The offer opened on February 11, 2026, and runs until April 16 or until fully subscribed. It is available through Triodos Crowdfunding and qualifies for Innovative Finance ISAs. This marks the latest in a series of successful retail fundraises by the certified B Corp, which has raised over £63 million from more than 6,000 investors since 1994.
Meanwhile, Octopus Energy continues to expand EV charging infrastructure and tariff options. The UK now has 87,168 public chargers, up 19% year-on-year. Octopus’s Intelligent Octopus Go tariff offers six hours of off-peak home power nightly, plus smart charging that can reduce costs to as low as 2p per mile.
Both developments show how retail investment and smart technology can accelerate the UK’s transition to clean energy and electric transport. They also highlight the growing role of community finance and consumer behaviour in meeting net-zero targets.
Scottish Borders and Welsh wind farms to power 57,000 homes
The bond will fund two specific projects. The first is a 57MW wind farm in the Scottish Borders, which will be Thrive’s largest project to date. It will feature 14 turbines and is already under construction. Once operational, it will generate 149,400 MWh annually, enough to power around 45,000 UK homes.
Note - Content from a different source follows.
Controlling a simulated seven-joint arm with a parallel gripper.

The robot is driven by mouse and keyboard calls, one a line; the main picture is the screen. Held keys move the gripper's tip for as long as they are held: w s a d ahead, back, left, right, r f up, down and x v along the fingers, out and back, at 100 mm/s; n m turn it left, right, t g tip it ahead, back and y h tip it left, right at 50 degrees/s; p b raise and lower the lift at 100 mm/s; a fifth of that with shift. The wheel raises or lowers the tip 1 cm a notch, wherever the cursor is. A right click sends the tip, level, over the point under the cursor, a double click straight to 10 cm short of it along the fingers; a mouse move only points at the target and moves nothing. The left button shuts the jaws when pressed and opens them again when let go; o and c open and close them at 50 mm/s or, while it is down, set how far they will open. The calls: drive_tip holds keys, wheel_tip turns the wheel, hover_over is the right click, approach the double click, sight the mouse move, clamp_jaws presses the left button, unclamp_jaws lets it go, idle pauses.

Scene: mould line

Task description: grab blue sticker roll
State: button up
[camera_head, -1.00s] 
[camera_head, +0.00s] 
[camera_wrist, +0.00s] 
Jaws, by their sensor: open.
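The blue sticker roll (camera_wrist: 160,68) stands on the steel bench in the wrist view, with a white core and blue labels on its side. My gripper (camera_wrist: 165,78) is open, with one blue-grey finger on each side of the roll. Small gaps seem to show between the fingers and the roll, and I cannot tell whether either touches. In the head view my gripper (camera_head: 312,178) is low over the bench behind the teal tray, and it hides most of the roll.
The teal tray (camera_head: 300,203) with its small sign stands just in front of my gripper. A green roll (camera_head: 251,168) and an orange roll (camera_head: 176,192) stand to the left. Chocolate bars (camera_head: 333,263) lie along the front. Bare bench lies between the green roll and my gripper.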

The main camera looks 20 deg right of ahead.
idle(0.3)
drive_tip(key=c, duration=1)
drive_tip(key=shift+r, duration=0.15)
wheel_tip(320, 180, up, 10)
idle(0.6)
Consequently, it will cut carbon emissions by 65,300 tonnes each year.
The second project is Abergorki, a three-turbine wind farm in Rhondda Cynon Taf, Wales. It is expected to become operational in 2027 and will generate 40,000 MWh annually. This output will power approximately 12,400 Welsh homes. Together, the two sites will produce 197,400 MWh of clean energy each year.
Thrive Renewables has a long track record in community-focused renewable energy. Founded in 1994 and backed by Triodos Bank, the company has financed 45 renewable projects across wind, solar, hydro, storage, tidal, and geothermal technologies. Six of these are community-owned. In 2016, Thrive raised £13 million through IFISA-eligible bonds, which were repaid as planned in 2021 and 2024.
Matthew Clayton, CEO of Thrive Renewables, said: “For thirty years we’ve been proving that people-powered investment can accelerate the UK’s transition to clean energy. With this new bond, investors will be directly enabling the construction of two major wind farms, alongside strengthening the community energy movement we’ve championed for decades.”
The company announced in 2023 that it aims to double its generation capacity within five years. This bond offer is a key part of that expansion plan. It also demonstrates how retail finance can plug gaps in renewable infrastructure funding at a time when the UK grid faces rising demand.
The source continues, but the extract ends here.